「今日も家族がそろって、おいしくご飯が食べられて幸せ!」
そんな当たり前の幸せを感じさせてもらえる絵本。
もう20年以上も前のことですが、子どもに読んでいた時は単純にそう思っていた。
でも今読み返すと・・・
あらいぐまさんちはおばあちゃん(お母さんにも見えますが、正確な表記がない)と二人の子どもたち。
うさぎさんちはおじいちゃんと、4人の子どもたち。
そのうち一人は思春期の入り口のお兄ちゃん。
みんなで遠足に出発することになっても、一人で本を読んでいたり、後から着いて行ってこっそり覗いていたりと、中々可愛い。
そんなお隣さん家族の一日が『食』を中心に描かれている。
作者の岸田衿子さんは1929年生まれ。
戦争を経験されている。
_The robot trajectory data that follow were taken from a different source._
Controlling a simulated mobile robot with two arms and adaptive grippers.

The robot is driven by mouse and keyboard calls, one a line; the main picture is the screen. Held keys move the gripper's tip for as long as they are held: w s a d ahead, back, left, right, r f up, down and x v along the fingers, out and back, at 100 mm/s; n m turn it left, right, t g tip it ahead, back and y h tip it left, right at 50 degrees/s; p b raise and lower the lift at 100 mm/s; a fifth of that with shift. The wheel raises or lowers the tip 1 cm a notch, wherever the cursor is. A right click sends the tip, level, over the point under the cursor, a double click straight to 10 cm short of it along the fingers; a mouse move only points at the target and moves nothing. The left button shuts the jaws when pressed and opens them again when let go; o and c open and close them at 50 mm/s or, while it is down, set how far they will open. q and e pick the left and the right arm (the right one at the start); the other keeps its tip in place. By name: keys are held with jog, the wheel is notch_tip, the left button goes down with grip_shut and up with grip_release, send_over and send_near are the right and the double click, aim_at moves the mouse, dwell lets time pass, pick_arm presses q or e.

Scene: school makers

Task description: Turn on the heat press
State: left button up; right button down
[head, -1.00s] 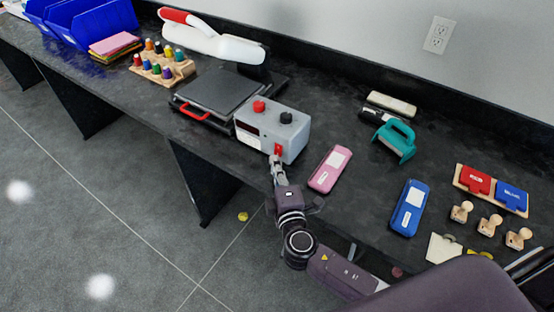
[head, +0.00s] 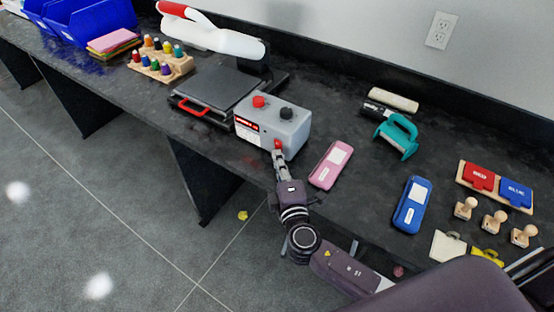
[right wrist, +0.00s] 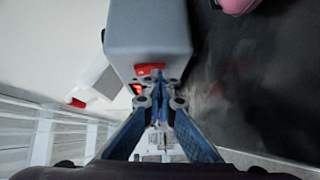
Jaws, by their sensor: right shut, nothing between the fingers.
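The heat press has a dark flat platen (head: 215,88), a white upper arm (head: 215,38) swung up and back, and a grey control box (head: 290,128) with a red knob and a black knob on top. The box's front display (head: 247,126) shows red lit marks. A red switch (head: 278,144) is on the box's side; it also shows in the right wrist view (right wrist: 149,69). My right gripper (head: 278,154) is shut and empty, its tips at the switch, touching or very close. The tips partly hide the switch. My left gripper is out of view.
A pink case (head: 326,175) lies just right of the box, and a blue case (head: 405,218) farther right. A teal-handled tool (head: 398,138) stands behind them. Wooden stamps and ink pads are at the right. A rack of small bottles (head: 160,67) is left of the press.

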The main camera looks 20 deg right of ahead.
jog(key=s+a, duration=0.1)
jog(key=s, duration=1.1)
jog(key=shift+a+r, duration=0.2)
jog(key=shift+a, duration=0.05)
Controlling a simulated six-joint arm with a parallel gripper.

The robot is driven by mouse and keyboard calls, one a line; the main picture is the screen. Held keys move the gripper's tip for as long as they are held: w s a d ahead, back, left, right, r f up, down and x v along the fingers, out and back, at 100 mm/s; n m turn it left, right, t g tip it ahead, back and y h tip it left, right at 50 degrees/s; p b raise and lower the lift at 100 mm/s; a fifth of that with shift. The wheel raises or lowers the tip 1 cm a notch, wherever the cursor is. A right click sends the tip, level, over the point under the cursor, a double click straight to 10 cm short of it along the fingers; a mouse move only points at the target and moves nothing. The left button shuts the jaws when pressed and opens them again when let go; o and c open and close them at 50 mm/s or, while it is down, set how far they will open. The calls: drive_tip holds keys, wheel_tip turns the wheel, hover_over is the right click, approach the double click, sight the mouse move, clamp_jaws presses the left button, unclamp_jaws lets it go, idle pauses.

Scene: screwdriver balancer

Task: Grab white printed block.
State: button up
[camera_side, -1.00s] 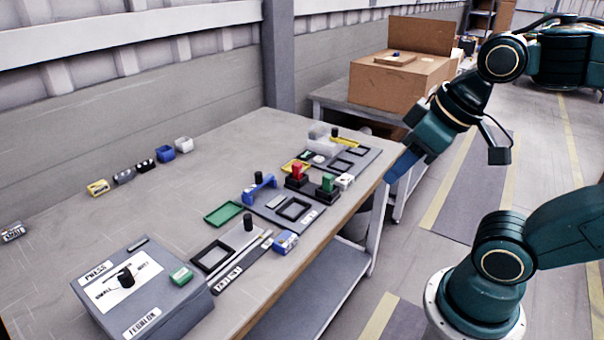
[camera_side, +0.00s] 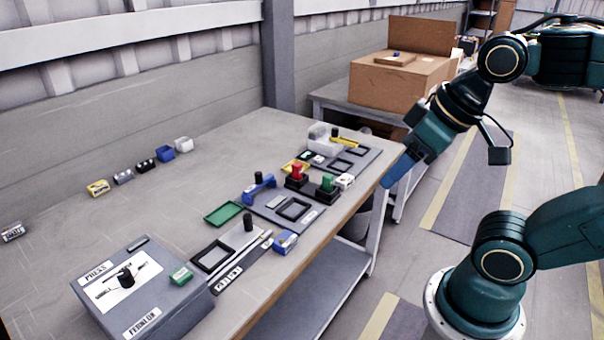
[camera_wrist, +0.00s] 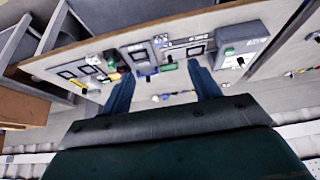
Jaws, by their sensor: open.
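Small printed blocks stand on the table. A pale, white-looking block with dark print (camera_side: 13,232) lies alone at the far left edge of the side view. A white block (camera_side: 183,145) ends the row at the back, and another small white block (camera_side: 344,181) is beside the green knob. I cannot tell which is the one named. My gripper (camera_side: 396,176) is at the table's right edge, apart from all of these blocks. In the wrist view my gripper (camera_wrist: 163,78) shows two blue fingers spread apart with nothing between them.
Panels with a red knob (camera_side: 297,172) and green knob (camera_side: 327,183) crowd the front edge. A grey press box (camera_side: 150,300) stands front left. The table's middle left is clear.

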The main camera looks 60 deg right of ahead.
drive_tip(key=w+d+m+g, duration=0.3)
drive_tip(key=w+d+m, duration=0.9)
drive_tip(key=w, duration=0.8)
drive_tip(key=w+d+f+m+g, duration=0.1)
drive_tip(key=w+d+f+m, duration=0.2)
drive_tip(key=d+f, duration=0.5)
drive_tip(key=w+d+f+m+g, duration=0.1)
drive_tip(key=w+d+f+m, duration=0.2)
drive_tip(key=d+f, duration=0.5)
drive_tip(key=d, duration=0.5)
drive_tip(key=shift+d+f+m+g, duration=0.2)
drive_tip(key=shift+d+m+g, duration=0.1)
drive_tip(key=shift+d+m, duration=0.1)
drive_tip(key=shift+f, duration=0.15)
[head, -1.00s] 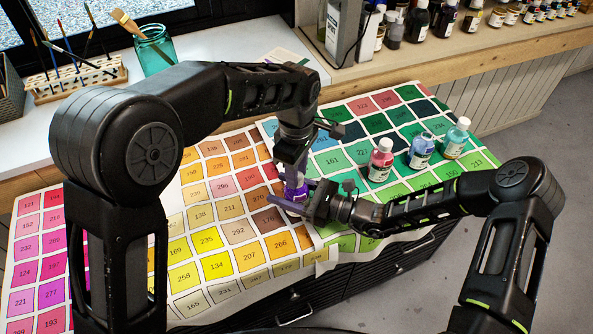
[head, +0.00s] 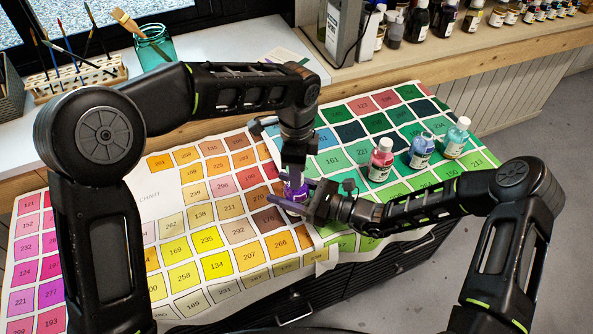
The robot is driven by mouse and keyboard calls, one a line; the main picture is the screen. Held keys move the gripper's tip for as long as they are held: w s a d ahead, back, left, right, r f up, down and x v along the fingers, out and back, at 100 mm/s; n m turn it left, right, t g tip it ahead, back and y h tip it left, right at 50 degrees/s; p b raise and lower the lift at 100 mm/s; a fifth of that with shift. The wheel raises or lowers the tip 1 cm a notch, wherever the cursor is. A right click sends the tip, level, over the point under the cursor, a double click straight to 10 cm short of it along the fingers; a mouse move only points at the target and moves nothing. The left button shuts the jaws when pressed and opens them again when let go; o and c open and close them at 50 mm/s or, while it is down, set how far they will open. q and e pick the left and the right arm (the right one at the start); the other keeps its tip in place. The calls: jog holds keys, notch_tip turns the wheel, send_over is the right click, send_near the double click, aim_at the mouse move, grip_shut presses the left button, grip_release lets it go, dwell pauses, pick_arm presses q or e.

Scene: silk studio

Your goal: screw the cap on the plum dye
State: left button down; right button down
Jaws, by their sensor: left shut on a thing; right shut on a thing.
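The plum dye bottle (head: 295,190), small and purple, stands on the colour chart near its middle. My right gripper (head: 297,200) comes in from the right and is shut on the bottle low down. My left gripper (head: 294,172) points down from above and is shut on something at the bottle's top, where the cap is. The cap is hidden by the left gripper's fingers, so I cannot tell how it sits on the neck.
Red (head: 380,160), blue (head: 421,151) and teal (head: 456,138) dye bottles stand to the right on the chart (head: 120,190). A teal glass jar (head: 154,48) and brush rack (head: 78,80) stand on the white sill behind. More bottles line the shelf at the back right.

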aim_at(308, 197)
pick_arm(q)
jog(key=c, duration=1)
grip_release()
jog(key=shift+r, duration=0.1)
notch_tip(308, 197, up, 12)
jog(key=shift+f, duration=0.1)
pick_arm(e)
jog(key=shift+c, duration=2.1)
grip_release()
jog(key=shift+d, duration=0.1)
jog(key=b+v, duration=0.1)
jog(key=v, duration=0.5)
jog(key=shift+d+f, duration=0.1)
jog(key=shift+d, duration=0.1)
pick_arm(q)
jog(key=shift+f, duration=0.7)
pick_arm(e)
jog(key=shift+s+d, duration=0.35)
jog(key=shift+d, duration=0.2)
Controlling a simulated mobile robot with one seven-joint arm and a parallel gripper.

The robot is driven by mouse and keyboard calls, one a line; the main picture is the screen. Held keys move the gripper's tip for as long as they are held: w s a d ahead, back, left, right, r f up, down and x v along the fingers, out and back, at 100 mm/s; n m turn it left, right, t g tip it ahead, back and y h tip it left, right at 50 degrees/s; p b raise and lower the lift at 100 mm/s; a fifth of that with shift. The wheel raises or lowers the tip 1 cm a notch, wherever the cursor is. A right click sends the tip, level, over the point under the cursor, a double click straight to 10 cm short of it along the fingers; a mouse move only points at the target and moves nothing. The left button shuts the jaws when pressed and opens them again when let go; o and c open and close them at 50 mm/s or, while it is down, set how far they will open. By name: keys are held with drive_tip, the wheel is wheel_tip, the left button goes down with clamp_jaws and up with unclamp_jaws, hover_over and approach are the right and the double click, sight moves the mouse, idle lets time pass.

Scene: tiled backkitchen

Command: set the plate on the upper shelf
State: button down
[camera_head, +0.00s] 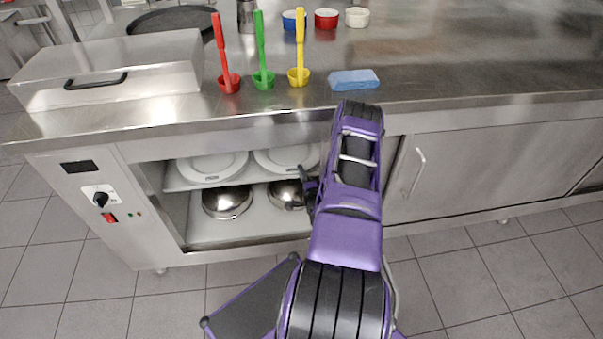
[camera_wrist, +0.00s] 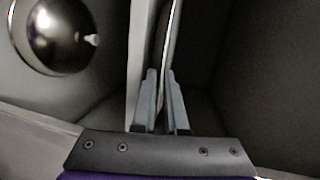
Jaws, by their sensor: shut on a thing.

お父さんお母さんがいない生活を目の当たりにしていたかもしれない。食べることでさえ苦労されたはず。その時代を生きてこられた岸田さんのお話と思いながら読むと、一日一日をもっと大切に生きようと思う。
おいしいものが食べられる幸せ。
おいしいものを一緒に食べられる家族がいる幸せ。
この幸せは有り難いことなんだと、この本から今は感じさせてもらえます。
最後のウサギのおじいちゃんの言葉が響きます。